The maximum number of tracer atoms expected for any molecule in your dataset. Restricting this parameter reduces the search space and thus the computation time. By default, IsoGroup automatically estimates the maximum number of isotopologues based on the feature m/z and tracer element.

keep:

Strategy to deduplicate overlapping clusters. Possible values are:

longest: When multiple clusters share subsets of features, this option keeps only the largest cluster and removes its strict subsets.
closest_mz: If, in a cluster, an isotopologue have multiple feature candidates, this option keep only the feature with the closest m/z to the expected theoretical m/z (minimizing Δppm) for each isotopologue in overlapping clusters.
both: applies both previous strategies.

If this parameter is not set, all clusters are kept, even if they share features.

unlabeled:: Name of the unlabeled sample used to enhance the annotation of isotopologues.
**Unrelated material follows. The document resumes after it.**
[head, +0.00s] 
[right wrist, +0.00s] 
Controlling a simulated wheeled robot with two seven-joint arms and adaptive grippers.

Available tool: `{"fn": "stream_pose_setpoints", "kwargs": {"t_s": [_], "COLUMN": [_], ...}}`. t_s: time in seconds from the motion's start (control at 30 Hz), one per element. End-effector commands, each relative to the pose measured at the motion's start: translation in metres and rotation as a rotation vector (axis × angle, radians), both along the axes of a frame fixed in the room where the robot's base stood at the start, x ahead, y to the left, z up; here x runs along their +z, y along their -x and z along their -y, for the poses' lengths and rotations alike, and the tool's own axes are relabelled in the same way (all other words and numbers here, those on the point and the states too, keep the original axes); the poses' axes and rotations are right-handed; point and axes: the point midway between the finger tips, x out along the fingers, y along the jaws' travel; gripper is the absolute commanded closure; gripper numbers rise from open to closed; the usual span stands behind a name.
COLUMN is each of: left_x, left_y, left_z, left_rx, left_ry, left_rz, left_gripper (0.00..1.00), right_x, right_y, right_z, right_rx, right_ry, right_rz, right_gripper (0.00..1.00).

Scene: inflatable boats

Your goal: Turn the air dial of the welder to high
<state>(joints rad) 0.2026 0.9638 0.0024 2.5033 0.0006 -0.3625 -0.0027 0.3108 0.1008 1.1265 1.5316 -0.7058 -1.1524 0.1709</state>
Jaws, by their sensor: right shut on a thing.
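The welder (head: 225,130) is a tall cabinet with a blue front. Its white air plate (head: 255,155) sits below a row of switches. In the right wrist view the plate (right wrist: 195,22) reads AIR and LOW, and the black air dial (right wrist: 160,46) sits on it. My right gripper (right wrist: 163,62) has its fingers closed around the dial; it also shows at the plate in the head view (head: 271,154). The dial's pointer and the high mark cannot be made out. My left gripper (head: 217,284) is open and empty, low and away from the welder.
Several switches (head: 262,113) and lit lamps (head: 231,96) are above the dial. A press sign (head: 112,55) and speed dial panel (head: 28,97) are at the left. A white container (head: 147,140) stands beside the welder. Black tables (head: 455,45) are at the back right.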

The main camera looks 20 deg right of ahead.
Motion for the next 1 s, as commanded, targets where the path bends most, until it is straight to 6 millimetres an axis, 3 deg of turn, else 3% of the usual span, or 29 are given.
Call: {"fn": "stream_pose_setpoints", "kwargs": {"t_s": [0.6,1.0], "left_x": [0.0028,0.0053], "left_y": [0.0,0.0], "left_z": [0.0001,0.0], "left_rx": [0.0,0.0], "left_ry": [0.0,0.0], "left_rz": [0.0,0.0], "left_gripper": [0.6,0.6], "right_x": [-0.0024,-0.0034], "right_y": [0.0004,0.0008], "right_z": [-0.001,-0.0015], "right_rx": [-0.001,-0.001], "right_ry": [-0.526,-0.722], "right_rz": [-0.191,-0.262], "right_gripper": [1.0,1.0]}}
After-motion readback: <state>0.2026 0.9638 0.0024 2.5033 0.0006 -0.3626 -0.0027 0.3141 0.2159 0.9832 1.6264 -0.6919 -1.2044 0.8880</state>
This introduces new columns in the output file indicating whether features are detected in the unlabeled sample, as well as the calculation of the Mx+1/Mx ratio, which can be used as additional criteria for isotopologue annotation.
fully_labeled:: Name of the fully labeled sample used to enhance the annotation of isotopologues. This introduces new columns in the output file indicating whether features are detected in the fully labeled sample, which can be used as an additional criterion for isotopologue annotation.

Output files

A res directory is created, which includes the following files:

Feature file (`.features.tsv`)

Contains a summary of the features included or not in isotopic clusters, with the following columns:

FeatureID - Identifier of the feature, as it was provided in the Measurements file.
RT - Retention time of the feature, as it was provided in the Measurements file.
m/z - Mass-to-charge ratio of the feature, as it was provided in the Measurements file.
sample - Name of the sample, as it was provided in the Measurements file.
intensity - The intensity of the feature in the sample, as it was provided in the Measurements file (untargeted):
inClusters - The cluster identifiers in which the feature is included. If the feature is not included in any cluster, the value is “None”.
Isotopologues - The index of the isotopologues of the metabolite corresponding to the cluster. If the feature is not included in any cluster, the value is “None”.

Warning

A single feature may be included in multiple clusters. In such cases, the ‘inClusters’ and ‘isotopologues’ columns will contain multiple values separated by commas. It is up to the user to handle these cases carefully when interpreting the data.

Cluster file (`.clusters.tsv`)

Contains the isotopic clusters formed without prior knowledge based on the tracer element, with the following columns:

ClusterID - Identifier of the isotopic cluster (generated by IsoGroup).
FeatureID - Identifier of the feature, as it was provided in the Measurements file.
RT - Retention time of the feature, as it was provided in the Measurements file.
m/z - Mass-to-charge ratio of the feature, as it was provided in the Measurements file.
sample - Name of the sample, as it was provided in the Measurements file.
Intensity - The intensity of the feature in the sample, as it was provided in the Measurements file.
Isotopologue - The index of the isotopologue of the metabolite corresponding to the cluster.
AlsoIn - Identifiers of other clusters in which the feature is included. If the feature is not included in any other cluster, the list is empty.

If the unlabeled sample are provided, the cluster file also includes the following columns:

Found in unlabeled sample (name of the unlabeled sample) - indicates whether an intensity of the feature is detected in the unlabeled sample specified using the unlabeled command. The value is “Yes” if an intensity is detected, and “No” otherwise.
Mx+1/Mx - corresponds to the intensity ratio between the isotopologues Mx+1 and Mx in the unlabeled sample specified via the unlabeled command.

If the fully labeled sample are provided, the cluster file also includes the following columns:

Found in fully labeled sample (name of the fully labeled sample) - indicates whether an intensity of the feature is detected in the fully labeled sample specified using the fully_labeled command. The value is “Yes” if an intensity is detected, and “No” otherwise.

Log file (`.log`)

Extensive information on the annotation process can be found in the log file if ‘Verbose logs’ option has been checked.

Warning and error messages

Error messages are explicit. You should examine carefully any warning/error message. After correcting the problem, you might have to restart IsoGroup and re-run the analysis.